Every year brings a new spring IDF (Intel Developer Forum), but the 2007 IDF, held last month in Beijing, was special. The IDF is traditionally a low-key affair at which Intel’s developers teach other developers how to get the most out of the vendor’s hardware and tools. Intel always holds back some announcements in order to make a splash with new product news on the first day of the forum.
This year, IDF opening day was a show, Las Vegas meets Far East, with executives like CTO Justin Rattner, digital enterprise group general manager Pat Gelsinger and Eric Kim, GM of Intel’s Digital Home group, doing their best to whip the mostly native Beijing crowd into cheers and shouts with enthusiastic speeches interspersed with rappers and pyrotechnics. They announced Penryn, Intel’s next Core 2 Duo CPU and “the world’s first 45 nanometer product”, due late 2007, along with Nehalem, a CPU that will carry in a new microarchitecture in 2008, and Westmere, a Nehalem speed bump with a process shrink to 32 nanometers.
I was all set to write a great report on the IDF announcements when I stopped dead right at this sentence and asked myself, “Does anybody know what process shrink is? Does anybody really care?”
Chip chat should have no bearing on where you put your money, but Intel has made process size its marketing point of focus. If Intel’s going to sell nanometers, I figure it’s my duty to explain what it means, explain that it’s meaningless, and tell you the really important part of Intel’s announcements from Beijing.
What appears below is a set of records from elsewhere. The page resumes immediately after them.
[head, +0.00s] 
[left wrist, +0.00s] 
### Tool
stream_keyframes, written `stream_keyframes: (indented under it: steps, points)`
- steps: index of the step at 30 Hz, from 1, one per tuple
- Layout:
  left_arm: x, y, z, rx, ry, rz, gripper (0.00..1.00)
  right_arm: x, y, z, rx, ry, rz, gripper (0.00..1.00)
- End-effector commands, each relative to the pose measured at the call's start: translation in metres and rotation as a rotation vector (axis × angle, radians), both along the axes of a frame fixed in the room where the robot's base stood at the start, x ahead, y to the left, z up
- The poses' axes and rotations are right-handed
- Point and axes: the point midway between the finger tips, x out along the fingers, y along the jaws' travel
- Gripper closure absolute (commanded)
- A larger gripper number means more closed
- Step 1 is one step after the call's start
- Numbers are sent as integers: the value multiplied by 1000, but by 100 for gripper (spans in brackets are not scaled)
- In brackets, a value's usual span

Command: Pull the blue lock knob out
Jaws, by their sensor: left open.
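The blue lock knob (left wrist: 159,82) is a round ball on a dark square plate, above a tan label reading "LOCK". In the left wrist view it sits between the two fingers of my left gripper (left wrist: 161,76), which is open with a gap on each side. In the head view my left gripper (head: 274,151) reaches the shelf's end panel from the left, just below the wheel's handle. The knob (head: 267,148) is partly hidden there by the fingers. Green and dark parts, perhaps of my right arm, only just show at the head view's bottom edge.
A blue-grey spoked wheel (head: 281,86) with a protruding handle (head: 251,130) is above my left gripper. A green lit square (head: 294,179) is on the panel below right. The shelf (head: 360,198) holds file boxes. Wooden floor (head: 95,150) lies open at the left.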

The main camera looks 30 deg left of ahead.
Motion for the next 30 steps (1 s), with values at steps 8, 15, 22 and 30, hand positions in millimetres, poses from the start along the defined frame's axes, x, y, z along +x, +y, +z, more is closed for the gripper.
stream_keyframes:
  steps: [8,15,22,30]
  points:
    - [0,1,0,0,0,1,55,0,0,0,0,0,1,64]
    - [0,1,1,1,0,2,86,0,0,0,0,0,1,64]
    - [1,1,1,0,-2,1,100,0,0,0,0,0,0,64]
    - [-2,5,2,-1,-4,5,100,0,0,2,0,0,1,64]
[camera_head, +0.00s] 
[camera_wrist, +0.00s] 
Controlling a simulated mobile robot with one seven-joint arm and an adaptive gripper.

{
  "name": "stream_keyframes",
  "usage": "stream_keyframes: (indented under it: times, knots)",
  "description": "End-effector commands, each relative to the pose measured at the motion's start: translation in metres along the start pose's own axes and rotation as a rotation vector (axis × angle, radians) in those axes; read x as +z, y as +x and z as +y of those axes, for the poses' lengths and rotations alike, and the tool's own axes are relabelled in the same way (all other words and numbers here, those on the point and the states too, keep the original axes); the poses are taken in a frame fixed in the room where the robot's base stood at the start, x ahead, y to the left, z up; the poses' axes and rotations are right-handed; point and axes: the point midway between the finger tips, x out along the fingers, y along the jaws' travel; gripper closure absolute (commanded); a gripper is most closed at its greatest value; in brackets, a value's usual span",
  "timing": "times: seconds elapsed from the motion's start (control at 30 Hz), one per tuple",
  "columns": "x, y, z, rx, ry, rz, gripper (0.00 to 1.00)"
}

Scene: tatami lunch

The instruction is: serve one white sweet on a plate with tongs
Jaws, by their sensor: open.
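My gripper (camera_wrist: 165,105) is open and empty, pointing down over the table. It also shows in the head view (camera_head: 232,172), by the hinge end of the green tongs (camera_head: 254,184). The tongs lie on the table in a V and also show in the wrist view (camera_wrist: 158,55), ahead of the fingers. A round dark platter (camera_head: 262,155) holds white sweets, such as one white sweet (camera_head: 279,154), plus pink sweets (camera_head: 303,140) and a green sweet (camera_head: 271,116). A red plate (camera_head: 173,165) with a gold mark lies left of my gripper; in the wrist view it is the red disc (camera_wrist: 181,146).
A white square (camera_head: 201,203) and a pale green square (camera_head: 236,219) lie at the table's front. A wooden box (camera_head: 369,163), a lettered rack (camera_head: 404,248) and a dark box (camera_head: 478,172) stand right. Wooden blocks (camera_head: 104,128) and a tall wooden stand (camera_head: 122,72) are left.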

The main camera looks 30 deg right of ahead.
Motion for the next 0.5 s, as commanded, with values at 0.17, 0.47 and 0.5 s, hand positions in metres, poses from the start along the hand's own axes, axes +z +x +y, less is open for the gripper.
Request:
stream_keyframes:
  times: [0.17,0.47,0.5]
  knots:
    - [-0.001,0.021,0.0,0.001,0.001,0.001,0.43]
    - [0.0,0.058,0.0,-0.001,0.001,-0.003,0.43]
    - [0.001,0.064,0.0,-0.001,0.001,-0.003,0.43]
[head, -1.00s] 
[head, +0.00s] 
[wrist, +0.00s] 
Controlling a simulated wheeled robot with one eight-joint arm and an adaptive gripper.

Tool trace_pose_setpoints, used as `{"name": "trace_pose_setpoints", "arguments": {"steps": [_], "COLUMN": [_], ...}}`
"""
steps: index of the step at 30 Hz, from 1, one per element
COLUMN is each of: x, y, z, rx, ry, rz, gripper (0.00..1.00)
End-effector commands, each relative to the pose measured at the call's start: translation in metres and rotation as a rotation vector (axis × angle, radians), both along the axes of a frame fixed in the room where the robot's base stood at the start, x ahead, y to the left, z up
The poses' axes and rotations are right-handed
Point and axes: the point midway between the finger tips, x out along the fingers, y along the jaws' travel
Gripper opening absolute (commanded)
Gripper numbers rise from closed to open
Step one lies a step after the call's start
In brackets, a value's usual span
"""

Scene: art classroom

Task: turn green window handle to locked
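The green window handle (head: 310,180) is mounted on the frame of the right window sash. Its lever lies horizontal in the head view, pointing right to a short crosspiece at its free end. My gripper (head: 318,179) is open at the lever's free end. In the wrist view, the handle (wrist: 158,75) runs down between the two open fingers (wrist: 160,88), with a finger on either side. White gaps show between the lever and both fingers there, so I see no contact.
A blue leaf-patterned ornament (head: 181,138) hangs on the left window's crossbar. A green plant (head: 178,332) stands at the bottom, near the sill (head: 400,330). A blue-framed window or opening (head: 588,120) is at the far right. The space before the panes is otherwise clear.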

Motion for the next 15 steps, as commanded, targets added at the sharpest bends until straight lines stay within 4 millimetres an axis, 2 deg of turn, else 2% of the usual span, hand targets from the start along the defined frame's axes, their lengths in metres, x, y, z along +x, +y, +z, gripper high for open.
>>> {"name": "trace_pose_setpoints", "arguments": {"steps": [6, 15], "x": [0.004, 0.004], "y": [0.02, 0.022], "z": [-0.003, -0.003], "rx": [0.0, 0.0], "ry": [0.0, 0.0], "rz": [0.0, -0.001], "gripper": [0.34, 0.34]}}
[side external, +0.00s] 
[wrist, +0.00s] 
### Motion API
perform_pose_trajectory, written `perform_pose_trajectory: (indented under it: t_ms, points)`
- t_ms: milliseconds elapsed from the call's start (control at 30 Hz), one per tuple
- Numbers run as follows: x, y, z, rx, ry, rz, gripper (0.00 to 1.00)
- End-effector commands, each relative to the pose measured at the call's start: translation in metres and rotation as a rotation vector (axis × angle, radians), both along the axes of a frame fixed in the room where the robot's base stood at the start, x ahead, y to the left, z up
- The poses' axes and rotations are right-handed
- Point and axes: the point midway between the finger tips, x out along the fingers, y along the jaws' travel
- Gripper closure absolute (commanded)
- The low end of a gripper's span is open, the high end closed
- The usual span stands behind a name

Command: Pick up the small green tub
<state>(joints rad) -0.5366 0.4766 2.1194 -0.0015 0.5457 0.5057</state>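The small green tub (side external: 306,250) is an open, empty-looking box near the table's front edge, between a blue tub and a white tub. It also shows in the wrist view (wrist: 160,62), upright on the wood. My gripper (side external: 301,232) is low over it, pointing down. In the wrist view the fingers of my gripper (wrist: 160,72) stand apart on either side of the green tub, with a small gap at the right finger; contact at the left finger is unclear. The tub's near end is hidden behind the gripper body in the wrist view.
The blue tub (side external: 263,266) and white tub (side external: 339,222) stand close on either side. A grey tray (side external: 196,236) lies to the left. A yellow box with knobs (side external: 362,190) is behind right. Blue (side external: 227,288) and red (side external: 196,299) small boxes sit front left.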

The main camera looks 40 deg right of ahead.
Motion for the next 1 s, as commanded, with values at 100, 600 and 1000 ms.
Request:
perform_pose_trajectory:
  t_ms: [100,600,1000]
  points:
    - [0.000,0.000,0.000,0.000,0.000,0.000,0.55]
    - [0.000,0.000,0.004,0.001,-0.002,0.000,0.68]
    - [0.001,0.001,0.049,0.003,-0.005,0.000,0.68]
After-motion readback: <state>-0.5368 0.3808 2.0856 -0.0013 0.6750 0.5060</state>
Pencils ready? Good. A nanometer is one billionth of a metre, and each of Penryn’s transistors will measure 45 nanometers (nm) across. In contrast, back in 2000, most chip transistors were 180 nanometers wide, and they’ve gotten incrementally smaller to reach the current common size of 65 nm.
Intel’s prior shrinks were notable mostly for their more efficient use of real estate, which Intel predictably uses for more cores or larger cache. Smaller transistors also afford the advantage of switching at lower voltages, so they consume less power. In Intel’s case, however, its religion on performance per watt wasn’t derived primarily from process shrink. Rather, it was the result of falling back to a simpler microarchitecture. I’ll take lower power in any package, but it’s important to put process shrink and this whole nanometer business in perspective. It takes more than littler transistors to make a big difference in power consumption.
Why? If smaller transistors need less voltage to turn on, shouldn’t 45 nm be proportionally more efficient than 65 nm? Here’s where nanometers start to matter even less. Transistors leak; they never turn completely off. The current that slips through a transistor that’s supposed to be off does no work. It can’t be reclaimed. Instead, the power supply has to ratchet up to compensate for power lost to leakage. Leakage wastes power, generates heat, complicates system design, and reduces the top speed at which a chip can run. Smaller transistors leak as much as, if not more than, larger ones, and process shrink just gives you more leaks to plug.
At IDF, Intel brought to light the best weapon yet in the war on leakage: Hafnium. It’s a base element used for years in other electronic components, and to a transistor, Hafnium is a match made in heaven. Compared to silicon, Hafnium leaks far less. If it lives up to its research, its potential for low-power electronics is incredible. Intel is on a parallel track to Hafnium with the IBM/AMD/Sony process research partnership, but Intel deserves credit for getting Hafnium into production first, and for doing it while engineering a process shrink at the same time.
The point is, nanometers is not a worthy metric next to core chip design advances. Getting down to 45 nm only brought Intel to a Core 2 Duo with 12 MB of cache. Getting Hafnium to the x86 market before everybody else, and giving us a first taste of the fruits of the post-silicon era, deserves notice.